From reader TR:
Do you recommend that a beginner start by only trading one underlying index like the RUT?
I am glad Dave asked his question because I have wondered why you
would only trade one underlying?
Because it seems like you may be
giving up on potential opportunities on well priced options on other
But I guess the reality is that using one underlying makes it
much simpler from a portfolio management perspective (watching your
overall delta and gamma). And perhaps your strategy is to sell your
favorite iron condors regardless of the price because you choose not
to out-think market sentiment on implied volatility?
I would love to hear your perspective on this.
Good question. As requested, I'll supply my perspective on this. But please remember it's my perspective and my comfort zone. Please do not assume that this technique is best for you.
First, the beginner: How many different positions do you want to own at one time? If the answer is 'several' then it's a good idea to diversify with a single position in each of a few different underlying assets.
For paper trading accounts, I suggest carrying as many positions as you can handle with ease. Paper trading is a learning process and you must not be overwhelmed with too much going on at one time. Begin with two, and add more as it becomes comfortable.
You may want to own positions that expire in more than one month for each index (this means an Oct spread and a Nov spread. I am NOT referring to diagonal spreads).
It's all practice. The idea is to gain experience – but it's essential not to be overwhelmed. When it becomes time to consider an adjustment or take a loss (and it will happen), you want time to consider your actions – not be forced to work on three different positions at one time.
Owning different positions gives you experience with a specific set of options. You may find that you get better fills with one than with another. Or you may find a different reason for preferring one index to another. That's how I settled on RUT.
If using real money, then begin with one position. Expand to another only when ready.

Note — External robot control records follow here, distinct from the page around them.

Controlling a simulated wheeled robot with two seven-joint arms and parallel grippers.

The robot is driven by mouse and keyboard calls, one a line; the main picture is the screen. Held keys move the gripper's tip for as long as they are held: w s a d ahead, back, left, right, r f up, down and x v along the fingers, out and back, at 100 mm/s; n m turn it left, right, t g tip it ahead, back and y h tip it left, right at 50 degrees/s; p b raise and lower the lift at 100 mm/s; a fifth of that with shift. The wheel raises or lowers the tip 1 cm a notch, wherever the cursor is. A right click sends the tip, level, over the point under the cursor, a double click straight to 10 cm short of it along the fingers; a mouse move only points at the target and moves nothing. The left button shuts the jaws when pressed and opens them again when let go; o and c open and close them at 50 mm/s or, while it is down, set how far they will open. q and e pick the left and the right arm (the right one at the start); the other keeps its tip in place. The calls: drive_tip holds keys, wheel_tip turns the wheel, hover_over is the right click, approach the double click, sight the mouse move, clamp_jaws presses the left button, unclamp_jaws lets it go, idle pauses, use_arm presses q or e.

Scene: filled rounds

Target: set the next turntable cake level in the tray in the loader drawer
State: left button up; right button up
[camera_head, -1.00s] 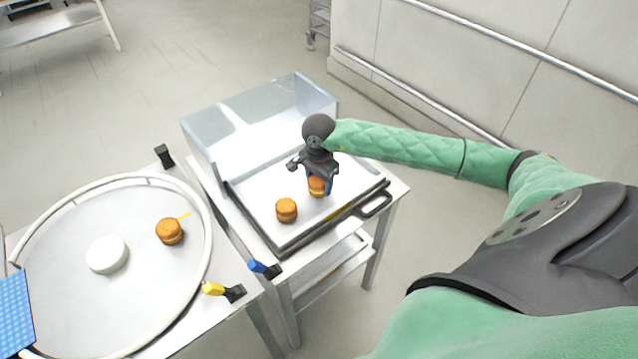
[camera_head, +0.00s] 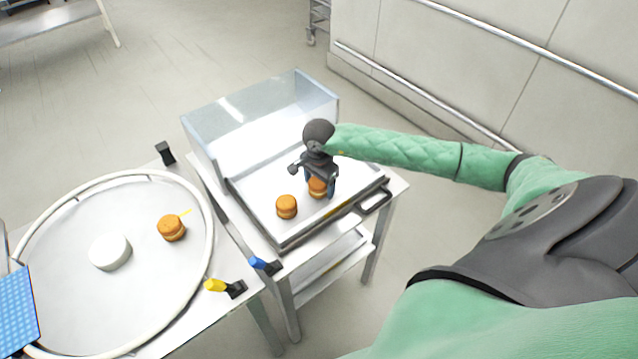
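The round turntable (camera_head: 70,310) at the left holds one orange-brown layered cake (camera_head: 171,228) near its right side. The shallow tray (camera_head: 262,222) sits in the loader drawer in front of a clear box. One cake (camera_head: 286,206) rests upright in the tray. A second cake (camera_head: 317,188) is just right of it, partly hidden by my right gripper (camera_head: 319,187). That gripper points down at this cake, with a finger along its right side. Whether the fingers press on it cannot be made out. My left gripper is not in view.
The clear box (camera_head: 262,110) stands behind the tray. A white disc (camera_head: 110,252) sits mid-turntable, and a blue studded pad (camera_head: 15,312) lies at the left edge. Blue (camera_head: 264,266) and yellow (camera_head: 224,287) handled clamps are at the table edges. The tray's left part is clear.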

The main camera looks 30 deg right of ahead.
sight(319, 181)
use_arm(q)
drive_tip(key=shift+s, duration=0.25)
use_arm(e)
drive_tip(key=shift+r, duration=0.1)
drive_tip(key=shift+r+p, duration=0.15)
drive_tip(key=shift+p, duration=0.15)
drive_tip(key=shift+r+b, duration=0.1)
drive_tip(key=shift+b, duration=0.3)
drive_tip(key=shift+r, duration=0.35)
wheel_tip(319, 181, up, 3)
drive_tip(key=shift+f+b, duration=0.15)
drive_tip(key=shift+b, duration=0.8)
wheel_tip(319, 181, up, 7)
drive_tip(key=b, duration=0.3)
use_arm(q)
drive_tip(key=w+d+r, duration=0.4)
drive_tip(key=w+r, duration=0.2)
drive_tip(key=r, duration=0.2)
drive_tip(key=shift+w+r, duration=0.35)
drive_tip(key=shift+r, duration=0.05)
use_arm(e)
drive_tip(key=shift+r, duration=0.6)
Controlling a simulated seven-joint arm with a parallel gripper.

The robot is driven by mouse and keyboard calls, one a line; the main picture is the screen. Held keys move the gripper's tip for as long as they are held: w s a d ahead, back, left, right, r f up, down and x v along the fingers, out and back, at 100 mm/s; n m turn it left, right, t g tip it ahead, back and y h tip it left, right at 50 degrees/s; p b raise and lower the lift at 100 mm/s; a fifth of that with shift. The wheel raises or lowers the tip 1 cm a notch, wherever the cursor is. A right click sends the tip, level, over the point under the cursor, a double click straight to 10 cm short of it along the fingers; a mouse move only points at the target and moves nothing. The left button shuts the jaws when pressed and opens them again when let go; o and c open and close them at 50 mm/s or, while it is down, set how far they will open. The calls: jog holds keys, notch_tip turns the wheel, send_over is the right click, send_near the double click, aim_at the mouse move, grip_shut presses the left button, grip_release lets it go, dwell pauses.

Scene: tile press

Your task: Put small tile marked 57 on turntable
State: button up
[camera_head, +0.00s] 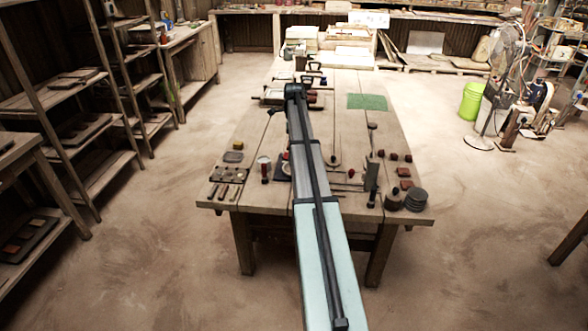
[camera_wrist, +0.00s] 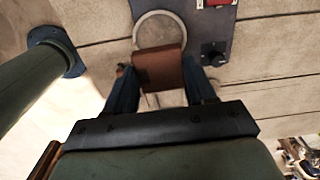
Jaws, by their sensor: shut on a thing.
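My gripper (camera_wrist: 158,75) is shut on a small brown tile (camera_wrist: 158,68), held between its two dark blue fingers in the wrist view. No number can be read on the tile. Beyond the tile is a round piece with a pale rim (camera_wrist: 143,24), which looks like the turntable. The tile overlaps its near part in the picture; I cannot tell whether they touch. In the head view my arm reaches far over the table, and the fingers and held tile cannot be made out.
A dark blue panel with a red part (camera_wrist: 216,3) and a black knob (camera_wrist: 213,54) lies right of the round piece. In the head view, small tiles, tools and grey discs (camera_head: 416,199) lie on the near table (camera_head: 345,125). A green mat (camera_head: 367,102) lies to the right.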

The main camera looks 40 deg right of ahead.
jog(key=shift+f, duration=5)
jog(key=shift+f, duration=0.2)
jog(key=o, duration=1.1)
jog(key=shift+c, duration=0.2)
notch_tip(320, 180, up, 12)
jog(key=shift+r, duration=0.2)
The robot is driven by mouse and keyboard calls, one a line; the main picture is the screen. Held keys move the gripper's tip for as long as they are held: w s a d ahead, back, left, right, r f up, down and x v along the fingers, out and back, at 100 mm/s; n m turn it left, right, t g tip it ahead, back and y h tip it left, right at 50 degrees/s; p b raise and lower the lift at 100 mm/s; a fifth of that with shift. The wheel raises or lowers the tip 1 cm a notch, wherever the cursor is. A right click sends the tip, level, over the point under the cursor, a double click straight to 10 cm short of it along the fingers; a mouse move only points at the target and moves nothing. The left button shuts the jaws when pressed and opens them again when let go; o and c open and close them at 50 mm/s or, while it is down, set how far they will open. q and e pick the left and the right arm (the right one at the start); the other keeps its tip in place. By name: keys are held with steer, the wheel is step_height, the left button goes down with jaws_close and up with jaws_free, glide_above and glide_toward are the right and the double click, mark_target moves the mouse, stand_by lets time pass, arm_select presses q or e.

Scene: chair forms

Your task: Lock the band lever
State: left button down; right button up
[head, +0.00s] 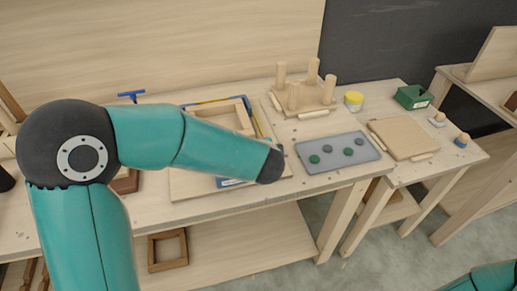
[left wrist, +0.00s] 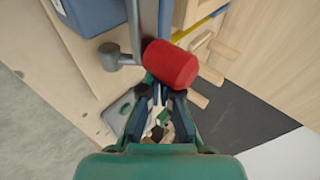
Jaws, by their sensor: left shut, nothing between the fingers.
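In the left wrist view a red cylindrical grip (left wrist: 172,66) lies just beyond my left fingertips. A grey metal bar (left wrist: 150,22) runs beside it, and a grey piece with a rounded end (left wrist: 110,56) sticks out to the left; I take these as the band lever's parts. My left gripper (left wrist: 158,96) is shut and empty, close to the red grip; I cannot tell if they touch. In the head view my left arm hides the lever and its own fingers. A wooden frame (head: 222,113) with a yellow and blue band lies behind the forearm. My right gripper is out of view.
A blue block (left wrist: 88,14) stands near the lever in the left wrist view. A grey tray (head: 331,168) with several discs, a peg stand (head: 304,108), a yellow-lidded jar (head: 353,97), a green box (head: 412,98) and a wooden panel (head: 404,138) occupy the bench's right side.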

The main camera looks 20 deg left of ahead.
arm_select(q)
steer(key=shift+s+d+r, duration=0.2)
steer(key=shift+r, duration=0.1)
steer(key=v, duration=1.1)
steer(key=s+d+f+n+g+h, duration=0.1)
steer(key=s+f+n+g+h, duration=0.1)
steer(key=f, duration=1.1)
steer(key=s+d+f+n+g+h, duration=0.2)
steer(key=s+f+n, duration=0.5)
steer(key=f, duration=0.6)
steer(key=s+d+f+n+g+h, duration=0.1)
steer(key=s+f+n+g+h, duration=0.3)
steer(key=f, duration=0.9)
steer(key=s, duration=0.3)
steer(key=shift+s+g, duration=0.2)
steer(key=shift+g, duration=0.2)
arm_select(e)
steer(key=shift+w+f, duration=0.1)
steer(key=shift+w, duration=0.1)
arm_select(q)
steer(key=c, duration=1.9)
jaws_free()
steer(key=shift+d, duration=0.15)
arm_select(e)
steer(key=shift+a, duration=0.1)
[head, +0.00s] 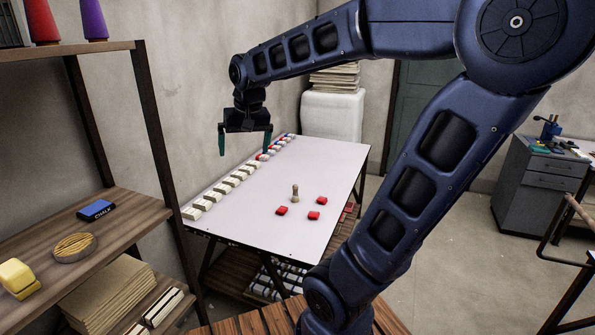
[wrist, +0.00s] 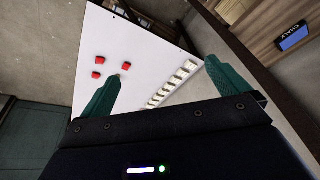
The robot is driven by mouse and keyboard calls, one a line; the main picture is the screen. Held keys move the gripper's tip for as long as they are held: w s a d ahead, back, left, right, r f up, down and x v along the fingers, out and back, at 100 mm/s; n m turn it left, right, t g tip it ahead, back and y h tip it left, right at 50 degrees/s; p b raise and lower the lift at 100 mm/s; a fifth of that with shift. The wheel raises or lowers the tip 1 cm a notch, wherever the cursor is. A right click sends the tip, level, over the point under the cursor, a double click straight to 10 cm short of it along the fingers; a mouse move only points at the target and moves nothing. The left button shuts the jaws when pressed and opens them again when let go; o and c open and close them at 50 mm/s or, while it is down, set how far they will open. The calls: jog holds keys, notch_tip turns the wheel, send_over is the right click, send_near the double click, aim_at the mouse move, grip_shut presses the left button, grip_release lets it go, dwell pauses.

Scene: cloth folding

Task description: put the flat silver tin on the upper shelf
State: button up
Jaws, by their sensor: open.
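A round, shallow tin (head: 74,247) with a silvery rim and yellowish contents sits on the middle wooden shelf (head: 139,218) at the left of the head view. The upper shelf (head: 60,51) is above it at top left. My gripper (head: 244,150) is open and empty, pointing down above the far left part of the white table. It is well to the right of the tin and apart from it. In the wrist view my two green fingers (wrist: 163,75) are spread with nothing between them; the tin is not visible there.
On the upper shelf stand a red cone (head: 42,22) and a purple cone (head: 93,20). A blue chalk box (head: 96,209) and a yellow object (head: 18,278) flank the tin. A dark shelf post (head: 160,140) stands between shelf and table (head: 300,170).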

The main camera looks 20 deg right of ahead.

As time passes you will discover if you prefer the added safety that comes with diversification, or the ease of trading a single index.
Regarding my personal trading:
Yes, I recognize that I may be missing opportunities. But it takes time and effort to find them, and I spend all my time working on a single index. My goal is to make money – not to make the most possible – but to make 'enough.' And it's important to manage risk. That takes time and is something that cannot be ignored. Additional positions means working on a larger number of risk reduction plans.
I own many different iron condor positions simultaneously. I also sell credit spreads (calls or puts) when I see an opportunity.
It's an impossibility to manage each iron condor separately. Thus, I have one large portfolio of options, composed of call spreads, put spreads, or both (iron condors). I'll use other strategies, depending on market conditions. But, I also own risk reducing positions (described in my book).
Thus, it's a complex portfolio and I have no willingness to spend the time and effort on seeking additional profits elsewhere. When trouble arises, I must be completely focused on portfolio protection, and I'd hate to be forced to deal with two sets of options simultaneously.
In other words, managing a portfolio composed of many positions on a single underlying is preferable for me. It may not be that way for anyone else.
I buy (not sell) iron condors, but not 'regardless' of price. I'm flexible and will not refuse a trade for a nickel or dime. But, there is risk involved and when buying iron condors (that means collecting the cash), price is important.